Hanami, also known as “flower viewing”, is a Japanese traditional custom of enjoying the “transient beauty of flowers”, “flower”, in this case, almost always meaning “cherry blossoms” (Sakura) or, less often, “plum blossom” (Ume). From the end of March to early May, “Sakuras” bloom all over Japan, and around the 1st of February on the island of Okinawa. The blossom forecast (sakura-zensen, literally, cherry blossom front ) is announced, each year, by the weather bureau, and is watched carefully by those planning Hanami, as the blossoms only last a week or two.
This Cherry Blossom Festival is held at Shinto Shrines during the month of April. Excursions and picnics, for enjoying flowers, particular cherry blossoms are also common. Many drinking parties are often seen in and around auspicious parks and buildings. In some areas, the Plum Blossom is also viewed as well, though these flower earlier than the Cherry Blossoms.
In some places “flower viewing” parties are held on traditionally fixed dates. This is one of the most popular event during spring. Ikebana (flower arrangement) is also a popular part of Japanese culture and is still practised by many people today. There are also games, folk songs, folk dances, parades, concerts, kimono shows, beauty pageant and religious ceremonies.
A more ancient form of Hanami also exists in Japan, which is enjoying the Plum blossom (Ume) instead, which is narrowly referred to as Umemi (plum viewing). This kind of Hanami is popular among older people, because they are more calm than the Sakura parties, which usually involve younger people and can sometimes be very crowded and noisy.
Sakura, originally, was used to divine that year’s harvest as well as announce the rice-planting season. The custom was originally limited to the elite of the Imperial Court, but soon spread to the common people as well. The Hanami celebrations involve the preparation of special dishes like “dango” and “bento” and “sake” is drunk as part of the festivities.
Smaller Hanami celebrations take place in Taiwan, Korea, the Philippines and China. In the US, Hanami has become popular, because, in 1912, Japan gave 3,000 Sakura trees as a gift to the US to celebrate the nations’ friendship.
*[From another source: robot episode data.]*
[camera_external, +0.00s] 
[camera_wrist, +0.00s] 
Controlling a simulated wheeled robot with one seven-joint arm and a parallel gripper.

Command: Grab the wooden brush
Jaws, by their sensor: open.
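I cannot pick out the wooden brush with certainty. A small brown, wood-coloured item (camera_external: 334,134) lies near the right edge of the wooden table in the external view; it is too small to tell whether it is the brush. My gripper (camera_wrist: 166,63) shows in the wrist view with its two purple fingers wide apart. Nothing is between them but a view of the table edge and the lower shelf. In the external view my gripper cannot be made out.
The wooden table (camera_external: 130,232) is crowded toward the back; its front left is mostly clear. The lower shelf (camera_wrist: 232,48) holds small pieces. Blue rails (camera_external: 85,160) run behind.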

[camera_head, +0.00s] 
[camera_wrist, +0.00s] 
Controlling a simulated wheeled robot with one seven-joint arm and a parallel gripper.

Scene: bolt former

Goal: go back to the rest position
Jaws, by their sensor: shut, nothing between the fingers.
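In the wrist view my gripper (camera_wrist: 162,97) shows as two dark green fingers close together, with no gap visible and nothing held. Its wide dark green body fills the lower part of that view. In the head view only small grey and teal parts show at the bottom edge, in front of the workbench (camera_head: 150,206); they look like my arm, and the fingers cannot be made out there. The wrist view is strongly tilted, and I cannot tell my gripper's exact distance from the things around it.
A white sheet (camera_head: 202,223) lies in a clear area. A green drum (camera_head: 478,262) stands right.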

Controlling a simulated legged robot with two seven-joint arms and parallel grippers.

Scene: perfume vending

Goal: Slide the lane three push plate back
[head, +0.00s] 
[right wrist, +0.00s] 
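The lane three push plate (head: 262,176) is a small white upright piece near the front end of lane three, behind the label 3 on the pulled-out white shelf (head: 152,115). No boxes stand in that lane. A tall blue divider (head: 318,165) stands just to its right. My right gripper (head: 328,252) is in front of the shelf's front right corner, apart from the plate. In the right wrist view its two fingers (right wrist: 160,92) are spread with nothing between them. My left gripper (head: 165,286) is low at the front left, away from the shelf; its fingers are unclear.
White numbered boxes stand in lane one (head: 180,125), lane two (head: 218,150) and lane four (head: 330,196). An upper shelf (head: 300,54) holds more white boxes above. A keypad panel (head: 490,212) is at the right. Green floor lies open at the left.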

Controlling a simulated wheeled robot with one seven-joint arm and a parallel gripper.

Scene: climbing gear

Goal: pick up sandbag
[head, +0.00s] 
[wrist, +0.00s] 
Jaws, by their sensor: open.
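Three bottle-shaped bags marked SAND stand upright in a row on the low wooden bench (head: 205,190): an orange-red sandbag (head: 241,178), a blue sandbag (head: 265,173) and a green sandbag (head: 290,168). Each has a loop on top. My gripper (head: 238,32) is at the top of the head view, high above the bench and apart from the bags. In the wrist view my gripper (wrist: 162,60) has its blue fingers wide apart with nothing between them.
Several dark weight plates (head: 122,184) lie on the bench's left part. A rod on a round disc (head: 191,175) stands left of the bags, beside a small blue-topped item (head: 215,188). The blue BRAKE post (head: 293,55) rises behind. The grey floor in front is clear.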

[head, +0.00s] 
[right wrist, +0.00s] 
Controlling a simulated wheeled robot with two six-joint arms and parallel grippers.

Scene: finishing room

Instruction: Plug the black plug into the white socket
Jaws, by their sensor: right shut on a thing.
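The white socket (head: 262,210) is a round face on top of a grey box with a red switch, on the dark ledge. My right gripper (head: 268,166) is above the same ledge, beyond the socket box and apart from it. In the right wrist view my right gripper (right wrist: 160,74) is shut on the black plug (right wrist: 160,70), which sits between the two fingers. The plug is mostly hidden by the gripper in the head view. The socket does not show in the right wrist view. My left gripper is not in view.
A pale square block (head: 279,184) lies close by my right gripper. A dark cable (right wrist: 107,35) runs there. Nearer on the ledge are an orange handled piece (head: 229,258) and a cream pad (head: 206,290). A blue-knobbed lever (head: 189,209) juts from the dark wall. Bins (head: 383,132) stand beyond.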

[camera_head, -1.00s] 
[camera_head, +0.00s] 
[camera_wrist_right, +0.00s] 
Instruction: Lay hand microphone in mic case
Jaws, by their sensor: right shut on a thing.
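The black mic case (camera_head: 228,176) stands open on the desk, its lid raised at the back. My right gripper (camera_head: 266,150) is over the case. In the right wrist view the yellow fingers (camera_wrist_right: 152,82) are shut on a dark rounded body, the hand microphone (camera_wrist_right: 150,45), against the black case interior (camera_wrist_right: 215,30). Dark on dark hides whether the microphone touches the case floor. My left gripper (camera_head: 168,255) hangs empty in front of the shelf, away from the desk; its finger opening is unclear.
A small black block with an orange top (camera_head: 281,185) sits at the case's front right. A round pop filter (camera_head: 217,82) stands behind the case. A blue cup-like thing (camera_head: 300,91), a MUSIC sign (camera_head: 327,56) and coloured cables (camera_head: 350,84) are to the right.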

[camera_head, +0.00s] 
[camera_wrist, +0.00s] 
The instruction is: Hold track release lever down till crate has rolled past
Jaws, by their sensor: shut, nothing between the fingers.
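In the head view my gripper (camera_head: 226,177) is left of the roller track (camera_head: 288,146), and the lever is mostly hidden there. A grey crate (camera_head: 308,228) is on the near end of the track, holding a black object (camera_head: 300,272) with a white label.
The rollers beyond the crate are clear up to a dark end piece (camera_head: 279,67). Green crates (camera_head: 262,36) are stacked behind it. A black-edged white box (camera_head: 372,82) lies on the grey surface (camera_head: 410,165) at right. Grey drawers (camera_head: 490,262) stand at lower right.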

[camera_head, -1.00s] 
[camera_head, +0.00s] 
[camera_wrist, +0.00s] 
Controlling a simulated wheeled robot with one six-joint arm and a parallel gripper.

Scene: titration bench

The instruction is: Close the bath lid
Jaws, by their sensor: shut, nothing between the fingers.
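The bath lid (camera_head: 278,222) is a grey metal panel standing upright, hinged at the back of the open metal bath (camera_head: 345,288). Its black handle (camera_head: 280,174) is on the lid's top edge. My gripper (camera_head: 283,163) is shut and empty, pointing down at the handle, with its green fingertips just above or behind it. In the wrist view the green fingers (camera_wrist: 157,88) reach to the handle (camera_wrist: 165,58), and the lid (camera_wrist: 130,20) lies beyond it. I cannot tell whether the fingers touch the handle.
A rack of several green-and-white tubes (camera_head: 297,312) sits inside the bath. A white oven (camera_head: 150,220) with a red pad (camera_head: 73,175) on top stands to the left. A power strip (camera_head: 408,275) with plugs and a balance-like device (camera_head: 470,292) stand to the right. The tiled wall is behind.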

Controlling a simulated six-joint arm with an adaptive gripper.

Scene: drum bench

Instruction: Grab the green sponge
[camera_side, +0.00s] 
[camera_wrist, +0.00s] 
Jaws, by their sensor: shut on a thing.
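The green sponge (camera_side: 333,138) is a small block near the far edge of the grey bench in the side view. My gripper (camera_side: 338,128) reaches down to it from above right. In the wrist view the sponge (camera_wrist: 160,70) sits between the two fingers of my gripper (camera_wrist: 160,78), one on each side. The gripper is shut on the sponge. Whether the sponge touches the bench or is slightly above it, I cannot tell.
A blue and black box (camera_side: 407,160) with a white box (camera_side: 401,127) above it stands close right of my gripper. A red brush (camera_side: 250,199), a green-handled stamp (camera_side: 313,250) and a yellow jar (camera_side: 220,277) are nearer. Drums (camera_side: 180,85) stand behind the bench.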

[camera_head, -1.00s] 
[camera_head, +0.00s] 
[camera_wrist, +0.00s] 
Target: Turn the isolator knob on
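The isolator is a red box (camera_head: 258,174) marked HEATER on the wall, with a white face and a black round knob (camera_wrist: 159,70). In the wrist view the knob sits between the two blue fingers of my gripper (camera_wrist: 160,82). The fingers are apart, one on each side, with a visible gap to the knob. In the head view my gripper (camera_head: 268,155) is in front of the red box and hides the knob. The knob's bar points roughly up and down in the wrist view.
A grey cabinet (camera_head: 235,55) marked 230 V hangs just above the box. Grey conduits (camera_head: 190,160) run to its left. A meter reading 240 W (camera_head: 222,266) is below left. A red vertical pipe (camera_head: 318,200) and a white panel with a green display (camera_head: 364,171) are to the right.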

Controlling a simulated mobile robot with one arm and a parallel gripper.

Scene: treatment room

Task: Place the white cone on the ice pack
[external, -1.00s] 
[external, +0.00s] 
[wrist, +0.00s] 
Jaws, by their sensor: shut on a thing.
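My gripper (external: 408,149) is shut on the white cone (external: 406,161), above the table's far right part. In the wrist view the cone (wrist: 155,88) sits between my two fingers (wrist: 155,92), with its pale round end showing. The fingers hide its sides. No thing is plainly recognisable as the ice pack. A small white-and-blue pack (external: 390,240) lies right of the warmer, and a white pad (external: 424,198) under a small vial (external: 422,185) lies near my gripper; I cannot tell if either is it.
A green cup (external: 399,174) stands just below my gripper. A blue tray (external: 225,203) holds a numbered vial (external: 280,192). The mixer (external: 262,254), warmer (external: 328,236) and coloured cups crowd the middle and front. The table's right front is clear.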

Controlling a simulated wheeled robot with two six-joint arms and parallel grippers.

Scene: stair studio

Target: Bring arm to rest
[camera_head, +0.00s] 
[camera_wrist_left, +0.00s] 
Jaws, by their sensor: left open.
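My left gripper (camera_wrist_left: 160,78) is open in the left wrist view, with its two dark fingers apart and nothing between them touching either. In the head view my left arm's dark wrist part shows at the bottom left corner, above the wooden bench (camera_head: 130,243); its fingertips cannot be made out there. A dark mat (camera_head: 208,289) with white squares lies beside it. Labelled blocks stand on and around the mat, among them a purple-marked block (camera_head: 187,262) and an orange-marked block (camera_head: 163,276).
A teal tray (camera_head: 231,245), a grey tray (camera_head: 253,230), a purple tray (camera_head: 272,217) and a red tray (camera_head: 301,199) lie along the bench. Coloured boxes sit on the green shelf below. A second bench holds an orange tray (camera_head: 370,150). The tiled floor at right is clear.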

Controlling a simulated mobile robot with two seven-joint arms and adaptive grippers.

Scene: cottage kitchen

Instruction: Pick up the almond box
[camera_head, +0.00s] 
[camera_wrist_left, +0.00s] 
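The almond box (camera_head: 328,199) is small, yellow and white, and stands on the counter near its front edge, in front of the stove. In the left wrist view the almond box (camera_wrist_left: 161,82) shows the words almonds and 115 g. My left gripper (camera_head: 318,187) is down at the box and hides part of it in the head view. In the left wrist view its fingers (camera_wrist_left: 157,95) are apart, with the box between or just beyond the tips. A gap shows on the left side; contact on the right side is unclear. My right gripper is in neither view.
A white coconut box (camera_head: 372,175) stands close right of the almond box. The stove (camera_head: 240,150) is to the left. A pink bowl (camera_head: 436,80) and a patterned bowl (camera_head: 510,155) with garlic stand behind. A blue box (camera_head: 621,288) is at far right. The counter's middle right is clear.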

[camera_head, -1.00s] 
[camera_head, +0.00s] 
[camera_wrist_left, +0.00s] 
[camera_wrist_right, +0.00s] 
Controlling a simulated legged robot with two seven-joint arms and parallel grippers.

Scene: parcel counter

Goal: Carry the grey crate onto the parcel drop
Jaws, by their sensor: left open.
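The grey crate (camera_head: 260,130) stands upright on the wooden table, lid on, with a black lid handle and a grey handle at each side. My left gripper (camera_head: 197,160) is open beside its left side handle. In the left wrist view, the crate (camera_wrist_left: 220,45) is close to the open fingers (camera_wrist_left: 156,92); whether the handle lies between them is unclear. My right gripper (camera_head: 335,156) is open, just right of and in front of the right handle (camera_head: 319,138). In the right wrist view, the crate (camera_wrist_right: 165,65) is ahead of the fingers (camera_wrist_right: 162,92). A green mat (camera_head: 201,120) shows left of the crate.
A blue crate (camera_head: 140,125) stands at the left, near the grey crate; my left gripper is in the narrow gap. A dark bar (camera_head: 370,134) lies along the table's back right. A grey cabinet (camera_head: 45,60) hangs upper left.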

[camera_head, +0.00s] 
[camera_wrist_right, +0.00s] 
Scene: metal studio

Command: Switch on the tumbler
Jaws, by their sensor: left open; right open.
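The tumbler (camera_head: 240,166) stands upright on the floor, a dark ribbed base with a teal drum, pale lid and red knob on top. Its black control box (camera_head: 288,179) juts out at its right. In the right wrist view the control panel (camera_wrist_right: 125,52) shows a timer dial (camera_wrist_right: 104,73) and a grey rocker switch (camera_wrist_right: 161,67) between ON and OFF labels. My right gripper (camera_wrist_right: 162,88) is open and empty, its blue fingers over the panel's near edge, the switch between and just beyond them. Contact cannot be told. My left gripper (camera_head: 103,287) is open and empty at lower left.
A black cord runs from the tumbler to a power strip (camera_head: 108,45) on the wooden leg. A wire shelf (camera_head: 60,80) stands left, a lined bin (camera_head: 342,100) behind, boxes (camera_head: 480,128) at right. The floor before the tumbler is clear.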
These trees were planted in Washington DC and another 3,800 trees were donated in 1965. Theses Sakura trees continue to be a popular tourist attraction and, every year, the National Cherry Blossom Festival takes place in the spring.
In Macon, Georgia, another Cherry Blossom Festival is celebrated every spring. Macon is known as the “Cherry Blossom Capital of the World”, because 300,000 Sakura trees grow there. In Brooklyn, New York, the “Annual Sakura Festival” takes place in May, at the Brooklyn Botanic Garden. This festivity has been celebrated since 1981, and is one of the garden’s most famous attraction.
Hanami is also celebrated in Finland, where people gather together to celebrate it in Helsinki. Local Japanese people and companies have donated 200 Cherry trees, which bloom in mid-May.